» CHALLENGE
Skip the pictures. Set down, word for word, the lines from the start of the material up to and including the line with "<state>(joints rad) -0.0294".
-------- DATA EXTRACT --------
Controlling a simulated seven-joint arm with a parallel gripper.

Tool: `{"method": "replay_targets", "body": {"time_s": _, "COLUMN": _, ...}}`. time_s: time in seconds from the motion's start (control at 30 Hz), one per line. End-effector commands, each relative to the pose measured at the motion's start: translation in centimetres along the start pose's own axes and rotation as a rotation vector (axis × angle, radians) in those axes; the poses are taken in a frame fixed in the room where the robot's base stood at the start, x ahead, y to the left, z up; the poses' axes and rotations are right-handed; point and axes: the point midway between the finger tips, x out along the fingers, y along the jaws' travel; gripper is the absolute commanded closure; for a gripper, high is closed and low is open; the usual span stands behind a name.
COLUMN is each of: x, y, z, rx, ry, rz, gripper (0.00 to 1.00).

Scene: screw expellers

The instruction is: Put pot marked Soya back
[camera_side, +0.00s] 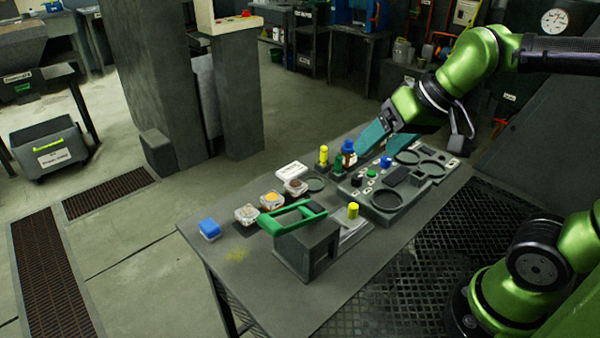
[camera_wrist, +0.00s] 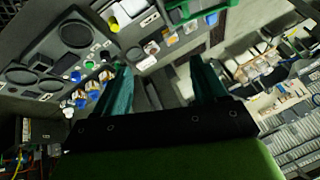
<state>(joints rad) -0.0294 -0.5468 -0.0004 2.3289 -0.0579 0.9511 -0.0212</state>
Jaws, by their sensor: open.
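Several small clear pots stand in a row on the grey table (camera_side: 330,283): one with pale contents (camera_side: 246,214), one with orange-tan contents (camera_side: 272,201) and one with dark brown contents (camera_side: 296,187). Their markings are too small to read, so I cannot tell which is Soya. My gripper (camera_side: 367,156) is open, with two teal fingers above the far side of the table. It is apart from the pots, which stand to its left. In the wrist view my gripper (camera_wrist: 160,64) has nothing between its fingers, and the pots show beyond them.
A grey panel with round recesses (camera_side: 388,199) lies below and right of my gripper. A brown bottle with a blue cap (camera_side: 348,157) and a yellow-topped bottle (camera_side: 323,156) stand close by. A green-handled device (camera_side: 305,245) and a blue block (camera_side: 209,229) sit nearer the left.

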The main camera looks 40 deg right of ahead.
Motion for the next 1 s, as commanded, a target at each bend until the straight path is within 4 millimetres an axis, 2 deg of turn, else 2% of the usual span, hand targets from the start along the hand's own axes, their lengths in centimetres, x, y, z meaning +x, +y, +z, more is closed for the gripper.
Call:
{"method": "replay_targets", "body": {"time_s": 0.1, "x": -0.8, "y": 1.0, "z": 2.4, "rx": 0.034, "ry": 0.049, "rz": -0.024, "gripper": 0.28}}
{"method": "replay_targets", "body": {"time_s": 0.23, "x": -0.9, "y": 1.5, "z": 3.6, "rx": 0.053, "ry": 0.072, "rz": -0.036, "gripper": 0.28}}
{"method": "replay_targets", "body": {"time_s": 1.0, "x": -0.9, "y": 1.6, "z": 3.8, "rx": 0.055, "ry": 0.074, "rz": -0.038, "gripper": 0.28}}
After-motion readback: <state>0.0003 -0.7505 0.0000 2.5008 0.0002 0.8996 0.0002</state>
--------
» OUTPUT OF THE EXERCISE
Controlling a simulated seven-joint arm with a parallel gripper.

Tool: `{"method": "replay_targets", "body": {"time_s": _, "COLUMN": _, ...}}`. time_s: time in seconds from the motion's start (control at 30 Hz), one per line. End-effector commands, each relative to the pose measured at the motion's start: translation in centimetres along the start pose's own axes and rotation as a rotation vector (axis × angle, radians) in those axes; the poses are taken in a frame fixed in the room where the robot's base stood at the start, x ahead, y to the left, z up; the poses' axes and rotations are right-handed; point and axes: the point midway between the finger tips, x out along the fingers, y along the jaws' travel; gripper is the absolute commanded closure; for a gripper, high is closed and low is open; the usual span stands behind a name.
COLUMN is each of: x, y, z, rx, ry, rz, gripper (0.00 to 1.00).

Scene: screw expellers

The instruction is: Put pot marked Soya back
[camera_side, +0.00s] 
[camera_wrist, +0.00s] 
<state>(joints rad) -0.0294 -0.5468 -0.0004 2.3289 -0.0579 0.9511 -0.0212</state>

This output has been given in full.